**Task directions**
From the listing below, pick out each line with the word "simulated".

Rows about robot tasks
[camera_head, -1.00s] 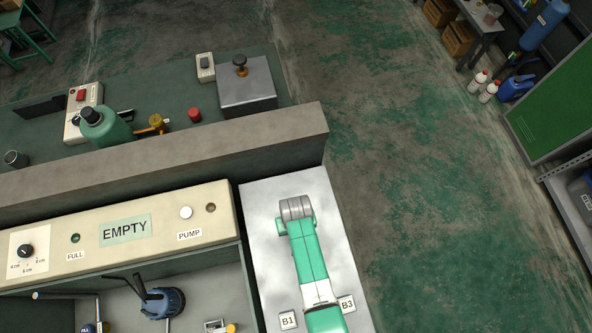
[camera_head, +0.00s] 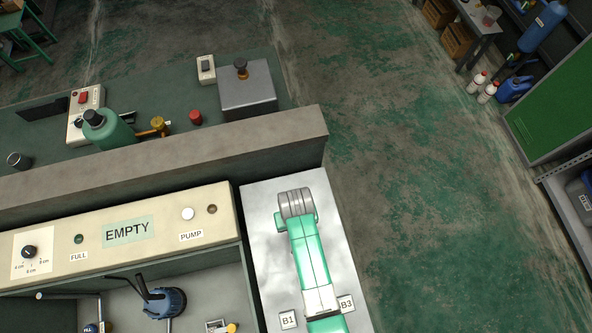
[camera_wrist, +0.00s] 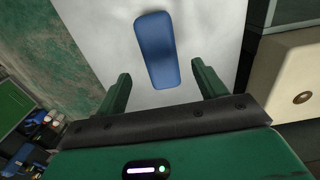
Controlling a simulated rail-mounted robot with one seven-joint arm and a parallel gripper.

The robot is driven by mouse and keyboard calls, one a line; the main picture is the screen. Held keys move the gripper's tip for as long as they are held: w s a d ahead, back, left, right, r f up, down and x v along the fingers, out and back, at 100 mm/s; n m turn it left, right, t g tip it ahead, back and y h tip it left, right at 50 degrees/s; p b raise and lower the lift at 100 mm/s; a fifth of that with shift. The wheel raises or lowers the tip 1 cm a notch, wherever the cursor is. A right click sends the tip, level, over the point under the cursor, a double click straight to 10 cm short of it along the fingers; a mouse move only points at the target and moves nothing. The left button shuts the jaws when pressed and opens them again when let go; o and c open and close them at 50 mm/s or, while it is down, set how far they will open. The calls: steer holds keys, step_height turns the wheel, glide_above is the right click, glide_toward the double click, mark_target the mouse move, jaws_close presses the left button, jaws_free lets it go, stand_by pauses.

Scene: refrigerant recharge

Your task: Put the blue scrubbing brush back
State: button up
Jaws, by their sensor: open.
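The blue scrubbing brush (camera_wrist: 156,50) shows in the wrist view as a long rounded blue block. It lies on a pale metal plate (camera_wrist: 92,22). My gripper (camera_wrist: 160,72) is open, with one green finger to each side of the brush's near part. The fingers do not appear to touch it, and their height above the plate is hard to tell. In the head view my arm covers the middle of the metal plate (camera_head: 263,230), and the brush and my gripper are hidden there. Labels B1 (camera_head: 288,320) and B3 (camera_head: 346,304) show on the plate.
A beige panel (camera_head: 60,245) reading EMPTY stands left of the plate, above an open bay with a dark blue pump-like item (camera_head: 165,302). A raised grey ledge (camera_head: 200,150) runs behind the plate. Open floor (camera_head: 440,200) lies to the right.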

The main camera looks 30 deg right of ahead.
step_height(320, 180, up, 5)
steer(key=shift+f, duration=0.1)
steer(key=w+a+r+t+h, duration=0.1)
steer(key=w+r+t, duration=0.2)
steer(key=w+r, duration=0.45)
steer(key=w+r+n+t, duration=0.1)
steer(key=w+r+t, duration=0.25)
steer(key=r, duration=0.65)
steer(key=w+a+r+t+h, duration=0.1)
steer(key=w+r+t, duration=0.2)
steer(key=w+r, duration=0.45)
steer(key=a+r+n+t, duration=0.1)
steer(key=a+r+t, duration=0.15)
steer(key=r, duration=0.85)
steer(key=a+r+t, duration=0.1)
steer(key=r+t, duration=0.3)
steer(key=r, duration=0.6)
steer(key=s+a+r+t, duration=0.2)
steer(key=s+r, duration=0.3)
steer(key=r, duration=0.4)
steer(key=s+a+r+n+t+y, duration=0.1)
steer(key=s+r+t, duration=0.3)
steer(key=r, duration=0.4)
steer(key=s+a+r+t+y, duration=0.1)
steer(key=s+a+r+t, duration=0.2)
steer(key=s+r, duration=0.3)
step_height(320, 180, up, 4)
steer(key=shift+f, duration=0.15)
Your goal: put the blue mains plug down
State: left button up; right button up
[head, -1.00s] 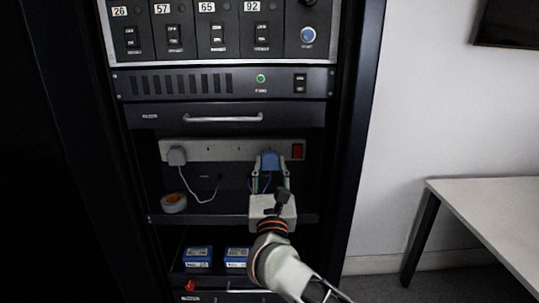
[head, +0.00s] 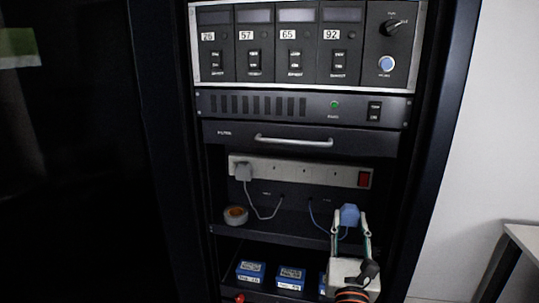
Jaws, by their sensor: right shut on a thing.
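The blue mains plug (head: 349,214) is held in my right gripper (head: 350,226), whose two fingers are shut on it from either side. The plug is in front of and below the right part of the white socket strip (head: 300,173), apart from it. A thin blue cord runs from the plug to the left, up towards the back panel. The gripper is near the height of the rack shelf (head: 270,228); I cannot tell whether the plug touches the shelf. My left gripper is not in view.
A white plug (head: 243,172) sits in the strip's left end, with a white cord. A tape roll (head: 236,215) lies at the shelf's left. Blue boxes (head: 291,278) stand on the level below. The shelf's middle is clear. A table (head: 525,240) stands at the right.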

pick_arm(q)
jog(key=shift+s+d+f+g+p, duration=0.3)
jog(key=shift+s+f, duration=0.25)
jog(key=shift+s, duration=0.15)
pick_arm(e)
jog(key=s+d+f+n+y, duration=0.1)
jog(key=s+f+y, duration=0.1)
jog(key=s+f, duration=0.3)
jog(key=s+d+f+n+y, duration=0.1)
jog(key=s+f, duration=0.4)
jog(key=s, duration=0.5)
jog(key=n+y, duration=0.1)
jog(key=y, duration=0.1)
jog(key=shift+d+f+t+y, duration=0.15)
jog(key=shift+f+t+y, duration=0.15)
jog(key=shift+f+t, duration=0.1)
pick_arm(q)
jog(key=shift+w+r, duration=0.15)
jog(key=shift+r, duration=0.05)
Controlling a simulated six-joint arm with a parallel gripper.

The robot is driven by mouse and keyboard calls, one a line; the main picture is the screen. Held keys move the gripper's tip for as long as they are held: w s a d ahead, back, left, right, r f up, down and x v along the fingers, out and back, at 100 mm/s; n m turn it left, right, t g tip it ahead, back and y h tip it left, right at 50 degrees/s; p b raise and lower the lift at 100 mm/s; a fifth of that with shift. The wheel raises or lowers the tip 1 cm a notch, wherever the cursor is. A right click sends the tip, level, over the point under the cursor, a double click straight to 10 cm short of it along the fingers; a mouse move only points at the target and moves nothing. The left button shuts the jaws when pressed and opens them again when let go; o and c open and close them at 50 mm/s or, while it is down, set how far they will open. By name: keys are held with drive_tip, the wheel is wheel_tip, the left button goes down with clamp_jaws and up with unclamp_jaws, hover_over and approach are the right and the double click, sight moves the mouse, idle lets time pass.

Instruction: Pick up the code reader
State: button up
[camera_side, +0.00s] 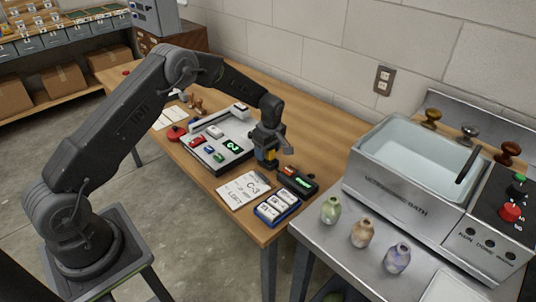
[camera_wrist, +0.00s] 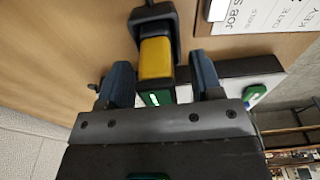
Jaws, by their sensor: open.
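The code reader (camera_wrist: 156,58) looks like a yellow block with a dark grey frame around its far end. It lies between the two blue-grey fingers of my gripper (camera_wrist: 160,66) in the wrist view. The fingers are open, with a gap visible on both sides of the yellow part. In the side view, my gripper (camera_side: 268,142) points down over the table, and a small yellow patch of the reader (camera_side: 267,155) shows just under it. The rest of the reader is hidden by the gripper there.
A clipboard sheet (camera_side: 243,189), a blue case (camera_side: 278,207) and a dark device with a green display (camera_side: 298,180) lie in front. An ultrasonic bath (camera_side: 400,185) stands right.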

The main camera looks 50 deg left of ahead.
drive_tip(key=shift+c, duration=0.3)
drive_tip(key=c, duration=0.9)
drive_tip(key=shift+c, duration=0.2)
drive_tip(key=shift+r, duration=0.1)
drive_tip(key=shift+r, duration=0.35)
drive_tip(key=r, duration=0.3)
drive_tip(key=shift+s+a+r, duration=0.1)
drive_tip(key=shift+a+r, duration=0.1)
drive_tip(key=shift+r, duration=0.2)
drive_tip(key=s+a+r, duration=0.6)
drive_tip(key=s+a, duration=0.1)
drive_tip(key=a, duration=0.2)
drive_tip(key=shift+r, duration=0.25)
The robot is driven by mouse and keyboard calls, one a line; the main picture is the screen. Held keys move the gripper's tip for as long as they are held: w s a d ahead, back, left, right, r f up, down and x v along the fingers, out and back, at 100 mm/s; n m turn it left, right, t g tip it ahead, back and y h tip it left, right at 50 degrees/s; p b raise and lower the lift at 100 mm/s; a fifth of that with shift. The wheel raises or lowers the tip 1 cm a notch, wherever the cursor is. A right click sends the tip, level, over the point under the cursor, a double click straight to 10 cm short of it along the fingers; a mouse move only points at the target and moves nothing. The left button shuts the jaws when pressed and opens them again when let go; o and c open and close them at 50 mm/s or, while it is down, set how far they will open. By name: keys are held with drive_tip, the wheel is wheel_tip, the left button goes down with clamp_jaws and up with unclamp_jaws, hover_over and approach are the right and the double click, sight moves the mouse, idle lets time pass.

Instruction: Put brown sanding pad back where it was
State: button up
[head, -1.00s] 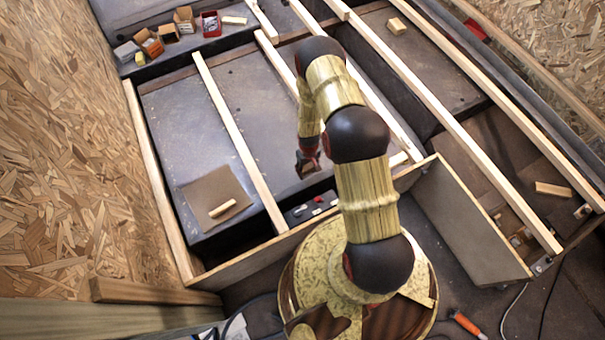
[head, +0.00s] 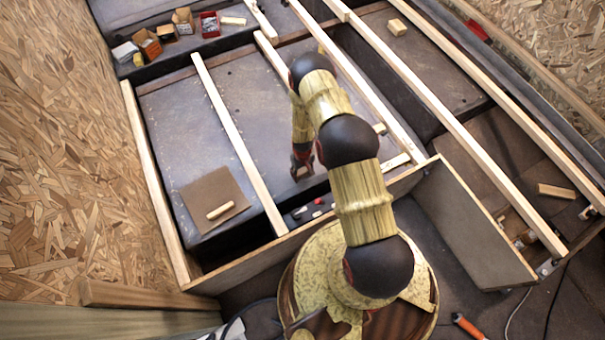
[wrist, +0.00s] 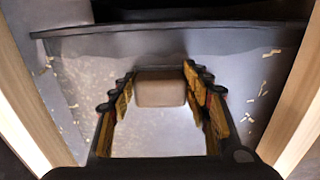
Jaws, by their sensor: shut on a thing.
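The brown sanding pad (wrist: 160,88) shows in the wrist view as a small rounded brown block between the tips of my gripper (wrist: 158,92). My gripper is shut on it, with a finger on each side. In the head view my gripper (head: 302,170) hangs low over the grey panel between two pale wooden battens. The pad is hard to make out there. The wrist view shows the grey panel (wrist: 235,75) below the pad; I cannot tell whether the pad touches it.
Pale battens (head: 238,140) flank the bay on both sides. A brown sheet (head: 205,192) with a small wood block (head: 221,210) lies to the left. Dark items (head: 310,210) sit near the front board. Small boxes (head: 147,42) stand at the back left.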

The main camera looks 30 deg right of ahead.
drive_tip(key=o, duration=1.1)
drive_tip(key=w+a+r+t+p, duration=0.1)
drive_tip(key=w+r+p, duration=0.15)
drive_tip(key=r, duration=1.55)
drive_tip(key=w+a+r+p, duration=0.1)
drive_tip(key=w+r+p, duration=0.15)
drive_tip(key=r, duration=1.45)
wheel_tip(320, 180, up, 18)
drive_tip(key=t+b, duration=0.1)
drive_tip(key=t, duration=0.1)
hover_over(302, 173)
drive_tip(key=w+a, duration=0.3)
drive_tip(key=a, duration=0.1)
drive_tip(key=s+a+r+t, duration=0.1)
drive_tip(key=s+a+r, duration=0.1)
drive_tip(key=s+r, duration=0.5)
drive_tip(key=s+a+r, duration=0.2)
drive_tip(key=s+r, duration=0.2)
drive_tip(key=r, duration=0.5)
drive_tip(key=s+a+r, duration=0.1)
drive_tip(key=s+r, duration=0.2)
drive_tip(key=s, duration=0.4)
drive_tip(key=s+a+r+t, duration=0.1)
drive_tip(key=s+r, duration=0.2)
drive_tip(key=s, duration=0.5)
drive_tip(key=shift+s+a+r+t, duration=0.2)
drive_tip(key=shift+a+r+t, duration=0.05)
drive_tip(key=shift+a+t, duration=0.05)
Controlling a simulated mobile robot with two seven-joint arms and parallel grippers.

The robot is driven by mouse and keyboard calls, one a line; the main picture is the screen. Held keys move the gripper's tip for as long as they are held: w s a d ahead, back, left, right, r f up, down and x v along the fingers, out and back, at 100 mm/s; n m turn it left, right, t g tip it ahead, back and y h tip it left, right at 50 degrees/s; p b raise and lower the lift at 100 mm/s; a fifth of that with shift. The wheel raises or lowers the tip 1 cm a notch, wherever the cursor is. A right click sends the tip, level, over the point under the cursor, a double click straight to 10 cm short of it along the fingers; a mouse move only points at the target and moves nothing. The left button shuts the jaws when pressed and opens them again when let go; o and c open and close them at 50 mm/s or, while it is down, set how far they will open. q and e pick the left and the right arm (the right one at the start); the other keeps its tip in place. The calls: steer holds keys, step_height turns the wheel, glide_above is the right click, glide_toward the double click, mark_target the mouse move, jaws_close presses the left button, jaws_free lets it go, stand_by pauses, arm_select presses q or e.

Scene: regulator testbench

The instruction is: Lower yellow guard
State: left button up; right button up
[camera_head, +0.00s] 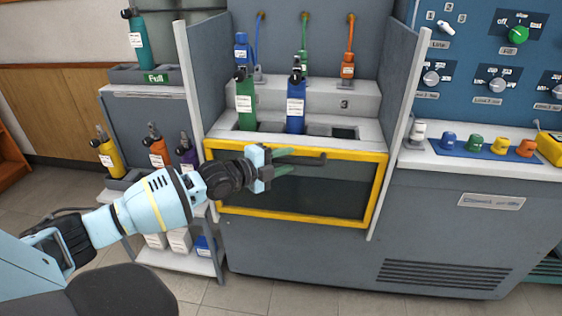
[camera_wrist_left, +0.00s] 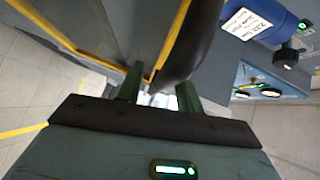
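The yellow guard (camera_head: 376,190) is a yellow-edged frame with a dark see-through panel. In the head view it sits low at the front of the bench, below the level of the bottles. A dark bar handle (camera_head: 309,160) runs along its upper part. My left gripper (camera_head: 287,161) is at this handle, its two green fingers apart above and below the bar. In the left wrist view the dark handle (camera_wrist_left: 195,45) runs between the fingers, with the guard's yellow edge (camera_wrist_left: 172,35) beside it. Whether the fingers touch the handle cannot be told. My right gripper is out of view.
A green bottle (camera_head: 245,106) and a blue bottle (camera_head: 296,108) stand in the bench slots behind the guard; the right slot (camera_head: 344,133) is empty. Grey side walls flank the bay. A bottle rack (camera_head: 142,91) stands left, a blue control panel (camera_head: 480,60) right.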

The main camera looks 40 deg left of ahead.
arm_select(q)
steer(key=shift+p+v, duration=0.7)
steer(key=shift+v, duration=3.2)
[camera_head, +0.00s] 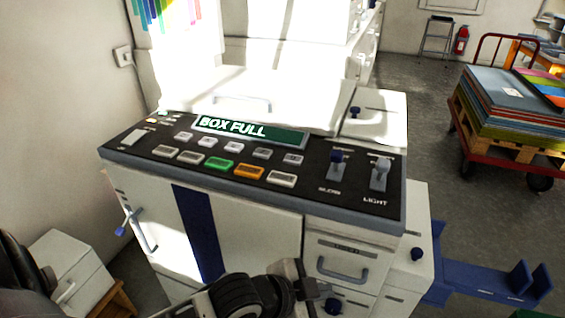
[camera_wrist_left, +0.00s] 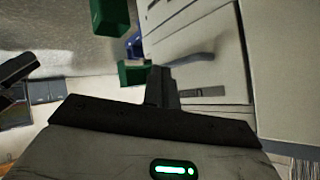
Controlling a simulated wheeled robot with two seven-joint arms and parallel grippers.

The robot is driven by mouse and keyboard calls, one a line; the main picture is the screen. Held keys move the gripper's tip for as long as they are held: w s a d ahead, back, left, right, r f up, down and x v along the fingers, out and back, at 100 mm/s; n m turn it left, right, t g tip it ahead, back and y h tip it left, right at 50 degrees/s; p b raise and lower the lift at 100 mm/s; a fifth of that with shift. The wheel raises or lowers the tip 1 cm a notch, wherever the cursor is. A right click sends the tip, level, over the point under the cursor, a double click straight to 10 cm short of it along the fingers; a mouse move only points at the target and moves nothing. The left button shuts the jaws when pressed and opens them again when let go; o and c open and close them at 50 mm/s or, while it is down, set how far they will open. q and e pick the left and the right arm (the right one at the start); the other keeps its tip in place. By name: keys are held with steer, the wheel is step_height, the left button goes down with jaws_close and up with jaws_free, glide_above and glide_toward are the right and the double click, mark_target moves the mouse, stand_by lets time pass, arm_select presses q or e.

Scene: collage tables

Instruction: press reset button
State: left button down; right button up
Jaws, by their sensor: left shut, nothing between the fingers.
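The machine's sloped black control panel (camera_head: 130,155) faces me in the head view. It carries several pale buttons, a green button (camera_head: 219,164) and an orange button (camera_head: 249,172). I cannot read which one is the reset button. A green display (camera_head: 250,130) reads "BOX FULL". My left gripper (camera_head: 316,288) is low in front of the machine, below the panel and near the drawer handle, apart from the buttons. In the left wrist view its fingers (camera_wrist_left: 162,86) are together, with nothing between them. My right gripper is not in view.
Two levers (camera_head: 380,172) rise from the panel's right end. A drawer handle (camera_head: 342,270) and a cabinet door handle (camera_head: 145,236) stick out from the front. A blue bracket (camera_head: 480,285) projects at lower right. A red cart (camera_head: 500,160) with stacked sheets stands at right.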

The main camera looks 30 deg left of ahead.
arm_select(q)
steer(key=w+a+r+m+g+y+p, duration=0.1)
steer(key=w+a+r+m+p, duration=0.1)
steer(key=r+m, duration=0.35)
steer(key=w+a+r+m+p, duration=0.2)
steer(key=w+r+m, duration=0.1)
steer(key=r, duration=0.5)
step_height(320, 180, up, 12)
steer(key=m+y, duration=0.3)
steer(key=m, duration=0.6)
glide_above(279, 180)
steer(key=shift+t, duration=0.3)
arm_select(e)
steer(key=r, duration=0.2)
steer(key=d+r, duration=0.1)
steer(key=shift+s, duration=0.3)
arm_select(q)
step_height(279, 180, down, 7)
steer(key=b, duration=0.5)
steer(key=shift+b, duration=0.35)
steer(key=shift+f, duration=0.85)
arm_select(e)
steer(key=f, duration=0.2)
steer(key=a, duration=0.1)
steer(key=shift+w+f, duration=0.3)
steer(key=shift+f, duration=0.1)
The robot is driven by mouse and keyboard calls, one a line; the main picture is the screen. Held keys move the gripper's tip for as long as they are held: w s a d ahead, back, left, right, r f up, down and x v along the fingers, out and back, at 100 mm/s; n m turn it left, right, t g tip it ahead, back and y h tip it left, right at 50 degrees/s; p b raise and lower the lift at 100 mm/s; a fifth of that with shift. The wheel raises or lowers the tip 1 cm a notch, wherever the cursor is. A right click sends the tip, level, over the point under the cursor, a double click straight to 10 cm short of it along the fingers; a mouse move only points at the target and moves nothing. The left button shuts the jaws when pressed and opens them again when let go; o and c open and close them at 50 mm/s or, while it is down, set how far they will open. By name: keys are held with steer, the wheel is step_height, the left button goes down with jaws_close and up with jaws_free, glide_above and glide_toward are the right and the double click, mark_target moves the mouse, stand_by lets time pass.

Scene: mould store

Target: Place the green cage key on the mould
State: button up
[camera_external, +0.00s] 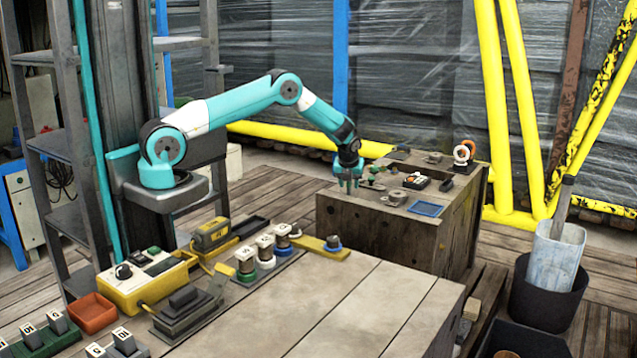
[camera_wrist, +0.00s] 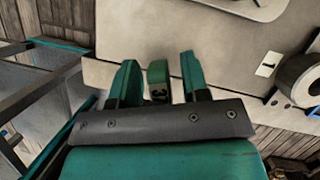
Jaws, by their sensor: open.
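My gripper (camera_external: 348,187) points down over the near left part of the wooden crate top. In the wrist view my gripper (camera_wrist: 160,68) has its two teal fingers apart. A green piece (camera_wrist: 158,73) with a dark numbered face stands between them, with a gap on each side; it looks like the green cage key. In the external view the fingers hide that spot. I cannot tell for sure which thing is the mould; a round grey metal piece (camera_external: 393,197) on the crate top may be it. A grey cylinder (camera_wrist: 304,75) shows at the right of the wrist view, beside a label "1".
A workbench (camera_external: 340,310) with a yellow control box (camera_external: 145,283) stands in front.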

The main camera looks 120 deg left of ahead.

**Correct answer**
Controlling a simulated rail-mounted robot with one seven-joint arm and a parallel gripper.
Controlling a simulated six-joint arm with a parallel gripper.
Controlling a simulated mobile robot with two seven-joint arms and parallel grippers.
Controlling a simulated wheeled robot with two seven-joint arms and parallel grippers.

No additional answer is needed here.